同比环比的计算
测试数据
1,2020-04-20,420 2,2020-04-04,800 3,2020-03-28,500 4,2020-03-13,100 5,2020-02-27,300 6,2020-01-07,450 7,2019-04-07,800 8,2019-03-15,1200 9,2019-02-17,200 10,2019-02-07,600 11,2019-01-13,300
CREATE TABLE ods_saleorder ( order_id int , order_time date , order_num int )ROW FORMAT DELIMITED FIELDS TERMINATED BY ',' ; LOAD DATA LOCAL INPATH '/Users/liuwenqiang/workspace/hive/saleorder.txt' OVERWRITE INTO TABLE ods.ods_saleorder;
销售量的月年占比
关联实现
select a.m_num,a.cmonth,b.y_num,b.cyear,round( m_num / y_num, 2 ) AS ratio from( select sum(order_num) as m_num, DATE_FORMAT(order_time,'yyyy-MM') as cmonth from ods_saleorder group by DATE_FORMAT(order_time,'yyyy-MM') ) a inner join ( select sum(order_num) as y_num, DATE_FORMAT(order_time,'yyyy') as cyear from ods_saleorder group by DATE_FORMAT(order_time,'yyyy') ) b on substring(a.cmonth,1,4)=b.cyear ;
窗口实现
SELECT order_month, num, total, round( num / total, 2 ) AS ratio FROM ( select substr(order_time, 1, 7) as order_month, sum(order_num) over (partition by substr(order_time, 1, 7)) as num, sum(order_num) over (partition by substr( order_time, 1, 4 ) ) total, row_number() over (partition by substr(order_time, 1, 7)) as rk from ods_saleorder ) temp where rk = 1;
同比环比
与上年度数据对比称"同比",与上月数据对比称"环比"。
相关公式如下:
同比增长率计算公式 (当年值-上年值)/上年值x100% 环比增长率计算公式 (当月值-上月值)/上月值x100%
lead lag 的实现
这里我们就用环比做个例子,同比类似
select now_month, now_num, last_num, round( (now_num-last_num) / last_num, 2 ) as ratio FROM( select now_month, now_num, lag( t1.now_num, 1) over (order by t1.now_month ) as last_num from ( select substr(order_time, 1, 7) as now_month, sum(order_num) as now_num from ods_saleorder group by substr(order_time, 1, 7) ) t1 ) t2;
我们看到有null 值,这里我们可以使用,lag的默认值做一次优化
select now_month, now_num, last_num, -- 分母是0的话返回值是null nvl(round( (now_num-last_num) / last_num, 2 ),0)as ratio FROM( select now_month, now_num, lag( t1.now_num, 1,0) over (order by t1.now_month ) as last_num from ( select substr(order_time, 1, 7) as now_month, sum(order_num) as now_num from ods_saleorder group by substr(order_time, 1, 7) ) t1 ) t2;
其实到这里我们就处理完了,但是这样真的对吗,我们看到'2020-01' 的last_num 是800 也就是'2019-04',其实到这里我们就明白了,我们的数据是不连续的,所以我们这样计算是不行的,如果每个月都齐全,都有数据lag(num,12)就可以。

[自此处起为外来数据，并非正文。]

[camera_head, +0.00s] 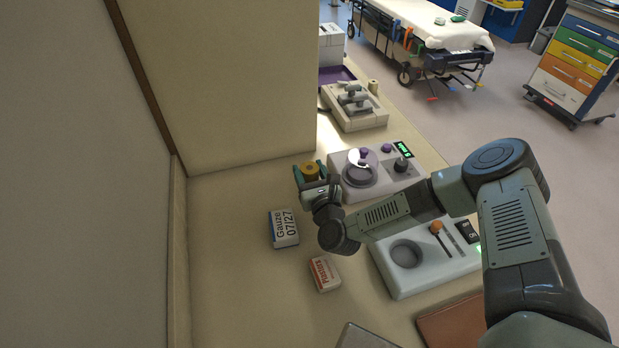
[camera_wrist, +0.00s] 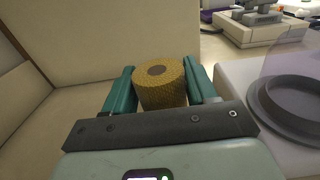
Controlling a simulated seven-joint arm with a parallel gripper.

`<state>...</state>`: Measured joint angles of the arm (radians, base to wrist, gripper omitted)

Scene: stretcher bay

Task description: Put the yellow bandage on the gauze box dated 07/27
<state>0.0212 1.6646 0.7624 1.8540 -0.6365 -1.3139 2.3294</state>
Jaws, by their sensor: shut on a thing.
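The yellow bandage (camera_head: 312,171) is a short textured roll held between the fingers of my gripper (camera_head: 311,173). In the wrist view the bandage (camera_wrist: 160,82) stands upright between the two teal fingers of my gripper (camera_wrist: 161,88), with its round end showing. The gauze box (camera_head: 284,228), white and blue and marked "Gauze 07/27", lies on the counter to the lower left of my gripper. Its top is bare. The gauze box does not show in the wrist view.
A white and red box marked "Plasters" (camera_head: 324,273) lies nearer me. A device with a round clear-lidded well (camera_head: 345,186) stands just right of my gripper. Another device with a round well (camera_head: 431,275) is lower right. A beige wall panel (camera_head: 230,85) rises behind. Counter left of the gauze box is clear.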

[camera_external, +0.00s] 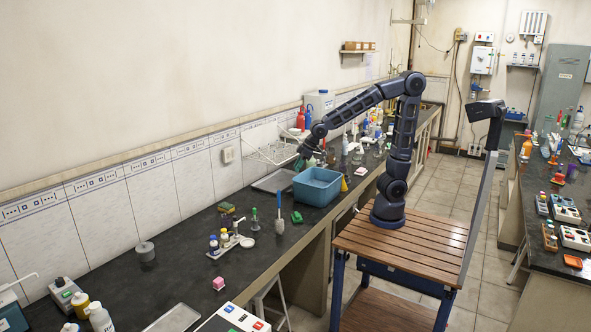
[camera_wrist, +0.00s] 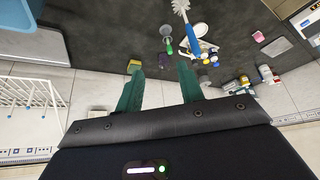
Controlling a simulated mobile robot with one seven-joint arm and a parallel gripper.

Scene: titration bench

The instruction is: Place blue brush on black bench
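The blue brush (camera_external: 280,225) is on the black bench (camera_external: 183,272), near its front edge and left of the blue basin. In the wrist view the brush (camera_wrist: 192,38) has white bristles and a blue handle and is at the top, beyond the fingertips. I cannot tell whether it lies flat or is propped up. My gripper (camera_external: 299,164) is above the back of the bench, by the left side of the blue basin and well apart from the brush. In the wrist view its green fingers (camera_wrist: 160,68) are spread with nothing between them.
The blue basin (camera_external: 317,188) stands right of the brush. A wire rack (camera_external: 268,150) hangs on the wall.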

那就只能做自关联了,这样的话我们可以对时间做精准的限制
自关联的实现
with a as ( select now_month, now_num, substr(date(concat(now_month,'-','01')) - INTERVAL '1' month, 1, 7) as last_month from( select substr(order_time, 1, 7) as now_month, sum(order_num) as now_num from ods_saleorder group by substr(order_time, 1, 7) ) tmp ) select a1.now_month,a1.now_num,a1.last_month,a2.now_num, nvl(round( (a1.now_num-a2.now_num) / a2.now_num, 2 ),0) as ratio from a a1 inner join a a2 on a1.last_month=a2.now_month ;
这里的时间计算INTERVAL 你也可以换成其他函数
with a as ( select now_month, now_num, substr(add_months(concat(now_month,'-','01'),-1), 1, 7) as last_month from( select substr(order_time, 1, 7) as now_month, sum(order_num) as now_num from ods_saleorder group by substr(order_time, 1, 7) ) tmp ) select a1.now_month,a1.now_num,a1.last_month,nvl(a2.now_num,0), nvl(round( (a1.now_num-a2.now_num) / a2.now_num, 2 ),0) as ratio from a a1 left join a a2 on a1.last_month=a2.now_month ;